I realized in my post I made reference to “Arch Connections”. This is a grassroots group of citizens who are interested in changes downtown. The group was renamed the “City to River” group because we felt it better described the goals of our organization. Those interested in this issue are invited to join our group and track our conversations online at the link provided above or search google groups for Arch Connections.

— Andrew Malick
3:33 pm July 11th, 2009

The previous propaganda piece written about the Arch park in this blog was totally dishonest in saying that building in the park would be a fulfillment of Eero Saarinen’s vision. His vision has already been completely fulfilled in the park as built, according to his finely-detailed and lyrically beautiful plan. To build in the park would be a corruption of his vision and his genius [a genius far greater than that of claire mckaskill or the p-d] and not only a misguided waste of scarce funds and efforts but a savaging of one of the nation’s and the city’s most magnificent places. What should be done is to bury or reroute the insane highway that separates the park’s meager 67 acres from the city so that actual human beings can have free access to the park.
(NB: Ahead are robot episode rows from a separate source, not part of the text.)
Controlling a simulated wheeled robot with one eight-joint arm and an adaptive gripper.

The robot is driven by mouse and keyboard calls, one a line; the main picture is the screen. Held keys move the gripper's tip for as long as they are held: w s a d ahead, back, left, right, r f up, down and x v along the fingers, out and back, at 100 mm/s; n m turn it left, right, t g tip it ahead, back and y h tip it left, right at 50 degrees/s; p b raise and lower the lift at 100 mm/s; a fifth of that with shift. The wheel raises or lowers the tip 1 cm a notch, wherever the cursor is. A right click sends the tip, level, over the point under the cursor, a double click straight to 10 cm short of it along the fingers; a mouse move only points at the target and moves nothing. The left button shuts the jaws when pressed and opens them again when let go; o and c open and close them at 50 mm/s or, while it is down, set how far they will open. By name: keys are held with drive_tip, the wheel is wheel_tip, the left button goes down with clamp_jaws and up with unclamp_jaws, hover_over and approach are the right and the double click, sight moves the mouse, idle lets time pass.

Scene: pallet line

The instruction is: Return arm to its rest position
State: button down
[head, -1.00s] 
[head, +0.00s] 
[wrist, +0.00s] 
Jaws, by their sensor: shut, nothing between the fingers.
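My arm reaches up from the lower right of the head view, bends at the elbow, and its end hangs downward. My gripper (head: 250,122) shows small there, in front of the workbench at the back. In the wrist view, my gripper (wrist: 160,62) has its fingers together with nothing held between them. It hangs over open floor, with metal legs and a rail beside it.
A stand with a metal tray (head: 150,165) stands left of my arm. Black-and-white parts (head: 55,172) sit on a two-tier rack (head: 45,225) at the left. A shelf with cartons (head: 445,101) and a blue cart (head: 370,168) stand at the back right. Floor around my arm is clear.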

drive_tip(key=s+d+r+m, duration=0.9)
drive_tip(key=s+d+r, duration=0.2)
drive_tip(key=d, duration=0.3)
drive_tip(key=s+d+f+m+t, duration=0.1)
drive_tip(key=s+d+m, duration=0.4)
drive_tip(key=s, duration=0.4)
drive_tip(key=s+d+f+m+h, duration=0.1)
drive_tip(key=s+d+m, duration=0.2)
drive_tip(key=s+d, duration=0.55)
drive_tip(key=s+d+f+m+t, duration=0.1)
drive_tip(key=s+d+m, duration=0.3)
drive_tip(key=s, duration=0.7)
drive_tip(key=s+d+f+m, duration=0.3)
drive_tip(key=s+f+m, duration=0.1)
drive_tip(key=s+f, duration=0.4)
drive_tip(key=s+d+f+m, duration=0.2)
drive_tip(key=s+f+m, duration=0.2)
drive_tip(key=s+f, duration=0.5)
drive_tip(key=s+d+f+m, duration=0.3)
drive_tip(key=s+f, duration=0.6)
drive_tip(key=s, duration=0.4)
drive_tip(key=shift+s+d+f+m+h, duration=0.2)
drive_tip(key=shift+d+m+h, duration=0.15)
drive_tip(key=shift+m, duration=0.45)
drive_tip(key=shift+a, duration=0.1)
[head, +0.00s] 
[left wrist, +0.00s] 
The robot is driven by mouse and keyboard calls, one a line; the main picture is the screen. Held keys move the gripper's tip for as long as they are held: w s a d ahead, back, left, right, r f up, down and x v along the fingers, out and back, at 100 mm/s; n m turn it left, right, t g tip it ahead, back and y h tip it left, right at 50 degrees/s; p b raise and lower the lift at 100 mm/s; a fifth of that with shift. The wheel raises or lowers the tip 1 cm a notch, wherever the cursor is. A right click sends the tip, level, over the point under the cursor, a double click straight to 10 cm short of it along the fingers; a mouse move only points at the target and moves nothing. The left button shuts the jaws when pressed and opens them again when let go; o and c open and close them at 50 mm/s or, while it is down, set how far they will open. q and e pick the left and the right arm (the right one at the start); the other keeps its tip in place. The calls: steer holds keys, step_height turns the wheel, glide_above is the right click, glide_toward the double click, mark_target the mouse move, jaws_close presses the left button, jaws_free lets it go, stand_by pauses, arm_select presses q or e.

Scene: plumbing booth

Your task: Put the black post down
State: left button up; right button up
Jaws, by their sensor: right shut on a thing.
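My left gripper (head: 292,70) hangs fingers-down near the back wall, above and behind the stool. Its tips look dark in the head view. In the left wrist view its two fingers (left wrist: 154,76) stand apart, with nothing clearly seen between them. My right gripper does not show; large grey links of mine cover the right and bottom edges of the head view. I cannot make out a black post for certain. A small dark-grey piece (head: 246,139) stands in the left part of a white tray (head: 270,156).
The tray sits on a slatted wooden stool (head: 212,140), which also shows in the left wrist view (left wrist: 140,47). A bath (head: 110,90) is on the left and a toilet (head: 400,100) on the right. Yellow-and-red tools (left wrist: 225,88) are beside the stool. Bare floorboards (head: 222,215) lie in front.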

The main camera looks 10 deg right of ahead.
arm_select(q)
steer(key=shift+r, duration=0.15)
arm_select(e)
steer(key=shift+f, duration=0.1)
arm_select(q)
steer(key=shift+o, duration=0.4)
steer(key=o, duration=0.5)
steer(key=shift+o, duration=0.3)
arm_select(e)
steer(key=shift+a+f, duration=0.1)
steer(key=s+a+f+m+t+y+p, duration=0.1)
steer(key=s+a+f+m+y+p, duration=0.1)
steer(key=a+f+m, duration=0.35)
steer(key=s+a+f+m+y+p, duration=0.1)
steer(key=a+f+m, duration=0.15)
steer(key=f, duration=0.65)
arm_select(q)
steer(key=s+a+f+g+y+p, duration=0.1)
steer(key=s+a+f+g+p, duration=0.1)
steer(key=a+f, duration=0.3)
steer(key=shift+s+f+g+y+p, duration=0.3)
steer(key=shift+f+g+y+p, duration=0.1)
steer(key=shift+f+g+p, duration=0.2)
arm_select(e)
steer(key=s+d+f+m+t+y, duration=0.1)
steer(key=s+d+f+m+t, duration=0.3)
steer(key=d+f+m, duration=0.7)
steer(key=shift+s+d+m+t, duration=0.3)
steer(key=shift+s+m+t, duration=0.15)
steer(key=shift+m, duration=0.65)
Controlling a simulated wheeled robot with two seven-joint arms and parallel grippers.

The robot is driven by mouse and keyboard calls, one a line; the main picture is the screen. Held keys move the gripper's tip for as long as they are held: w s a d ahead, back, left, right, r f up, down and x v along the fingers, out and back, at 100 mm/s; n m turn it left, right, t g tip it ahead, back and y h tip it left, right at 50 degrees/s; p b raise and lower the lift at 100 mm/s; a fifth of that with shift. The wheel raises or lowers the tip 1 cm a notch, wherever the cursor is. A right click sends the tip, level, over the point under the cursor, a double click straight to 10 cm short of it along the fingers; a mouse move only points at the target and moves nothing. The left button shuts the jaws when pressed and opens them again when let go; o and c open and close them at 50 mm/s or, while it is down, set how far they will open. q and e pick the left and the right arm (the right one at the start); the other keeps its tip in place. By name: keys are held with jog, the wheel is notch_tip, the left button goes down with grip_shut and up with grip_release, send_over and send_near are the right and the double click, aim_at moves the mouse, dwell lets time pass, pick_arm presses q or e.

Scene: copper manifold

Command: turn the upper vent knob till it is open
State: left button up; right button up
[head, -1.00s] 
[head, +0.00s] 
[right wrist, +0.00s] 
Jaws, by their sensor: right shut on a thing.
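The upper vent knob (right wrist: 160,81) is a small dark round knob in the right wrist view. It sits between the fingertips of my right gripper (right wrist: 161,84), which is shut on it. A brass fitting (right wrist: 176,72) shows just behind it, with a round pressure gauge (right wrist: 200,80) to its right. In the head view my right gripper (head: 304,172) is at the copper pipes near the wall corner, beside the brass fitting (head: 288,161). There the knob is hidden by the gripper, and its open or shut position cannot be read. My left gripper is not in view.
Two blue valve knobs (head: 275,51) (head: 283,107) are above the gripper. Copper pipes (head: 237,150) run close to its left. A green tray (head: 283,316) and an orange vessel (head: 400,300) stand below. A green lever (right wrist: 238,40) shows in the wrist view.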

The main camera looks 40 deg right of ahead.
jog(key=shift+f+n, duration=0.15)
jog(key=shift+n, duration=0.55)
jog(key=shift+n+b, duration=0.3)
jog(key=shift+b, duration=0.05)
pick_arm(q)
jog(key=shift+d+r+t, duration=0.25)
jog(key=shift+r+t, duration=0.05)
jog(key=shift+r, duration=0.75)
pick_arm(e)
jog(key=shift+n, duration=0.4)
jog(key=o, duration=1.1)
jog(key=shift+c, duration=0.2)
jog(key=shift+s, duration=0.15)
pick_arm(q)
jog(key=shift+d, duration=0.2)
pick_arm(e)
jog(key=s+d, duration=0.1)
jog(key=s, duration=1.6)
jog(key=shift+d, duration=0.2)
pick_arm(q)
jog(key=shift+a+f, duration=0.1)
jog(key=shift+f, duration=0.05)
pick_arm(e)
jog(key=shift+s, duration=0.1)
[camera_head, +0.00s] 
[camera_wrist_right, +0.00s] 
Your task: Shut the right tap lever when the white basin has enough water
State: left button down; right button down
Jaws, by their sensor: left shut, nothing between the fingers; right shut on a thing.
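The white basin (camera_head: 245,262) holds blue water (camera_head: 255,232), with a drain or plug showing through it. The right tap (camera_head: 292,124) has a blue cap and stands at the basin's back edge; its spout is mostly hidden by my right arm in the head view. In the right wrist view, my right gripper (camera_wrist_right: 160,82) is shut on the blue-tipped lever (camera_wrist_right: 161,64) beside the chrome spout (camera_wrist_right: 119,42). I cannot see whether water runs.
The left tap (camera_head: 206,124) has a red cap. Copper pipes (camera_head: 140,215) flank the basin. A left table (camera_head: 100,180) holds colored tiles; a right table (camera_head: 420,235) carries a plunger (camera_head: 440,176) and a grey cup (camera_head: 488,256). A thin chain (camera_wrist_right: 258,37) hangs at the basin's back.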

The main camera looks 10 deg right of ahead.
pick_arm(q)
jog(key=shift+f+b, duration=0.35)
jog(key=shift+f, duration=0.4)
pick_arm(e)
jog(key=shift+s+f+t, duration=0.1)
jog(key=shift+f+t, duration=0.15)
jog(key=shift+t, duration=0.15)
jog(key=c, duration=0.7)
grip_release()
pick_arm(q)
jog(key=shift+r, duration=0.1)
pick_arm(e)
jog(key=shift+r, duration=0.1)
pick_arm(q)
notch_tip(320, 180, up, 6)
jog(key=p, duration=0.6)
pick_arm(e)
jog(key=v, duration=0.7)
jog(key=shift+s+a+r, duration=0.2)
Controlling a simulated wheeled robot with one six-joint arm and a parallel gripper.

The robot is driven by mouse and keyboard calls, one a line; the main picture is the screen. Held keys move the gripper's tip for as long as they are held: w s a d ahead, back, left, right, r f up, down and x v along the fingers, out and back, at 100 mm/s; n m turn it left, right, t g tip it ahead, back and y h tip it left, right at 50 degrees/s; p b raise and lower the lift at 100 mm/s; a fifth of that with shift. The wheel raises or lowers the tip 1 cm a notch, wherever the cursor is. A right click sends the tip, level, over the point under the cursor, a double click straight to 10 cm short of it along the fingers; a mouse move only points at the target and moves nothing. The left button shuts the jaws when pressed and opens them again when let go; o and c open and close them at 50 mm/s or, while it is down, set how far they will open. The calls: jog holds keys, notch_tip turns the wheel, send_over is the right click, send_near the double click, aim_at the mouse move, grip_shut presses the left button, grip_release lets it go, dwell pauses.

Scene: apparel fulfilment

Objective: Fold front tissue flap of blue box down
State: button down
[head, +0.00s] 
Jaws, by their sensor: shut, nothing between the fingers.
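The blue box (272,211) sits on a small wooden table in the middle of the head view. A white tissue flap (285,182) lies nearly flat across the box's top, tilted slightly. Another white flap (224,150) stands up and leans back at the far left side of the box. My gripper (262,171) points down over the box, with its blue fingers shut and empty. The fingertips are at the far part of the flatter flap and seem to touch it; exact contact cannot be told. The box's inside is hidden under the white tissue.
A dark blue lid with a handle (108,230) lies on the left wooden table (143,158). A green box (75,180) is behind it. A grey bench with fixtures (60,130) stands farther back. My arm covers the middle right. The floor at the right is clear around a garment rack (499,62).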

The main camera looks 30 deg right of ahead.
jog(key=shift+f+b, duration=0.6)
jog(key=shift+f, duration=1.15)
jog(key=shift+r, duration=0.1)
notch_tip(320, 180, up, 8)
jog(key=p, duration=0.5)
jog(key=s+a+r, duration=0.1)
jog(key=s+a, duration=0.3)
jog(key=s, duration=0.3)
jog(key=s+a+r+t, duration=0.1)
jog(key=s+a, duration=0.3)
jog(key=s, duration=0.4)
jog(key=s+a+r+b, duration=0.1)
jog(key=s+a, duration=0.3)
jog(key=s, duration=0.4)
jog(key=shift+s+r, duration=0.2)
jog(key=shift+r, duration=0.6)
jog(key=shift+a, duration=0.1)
And it would go a long way towards re-establishing a connection to the river, for those who still think that the sad brown waterway is an asset to slouis, if the park service would use some of those funds instead to acquire what remains of the S.S. Admiral and fully restore it to its pre-gambling grandeur [that's right: gambling, not "gaming!] and start running it again on the riverfront. It was slouis’ very first stainless steel jewel on the riverfront, and bears a kinship to the Arch and to slouis and slouis history fully as strong as the oft-touted Musial-Pujols relationship. And it would be a great and once-again popular asset to the city and to the park service. Letting it rot is a criminally gross mistake.

— L. Hauser
4:34 pm July 14th, 2009

The late Sen. Paul Tsongas (D-MA) was already “the first great champion of urban national parks.”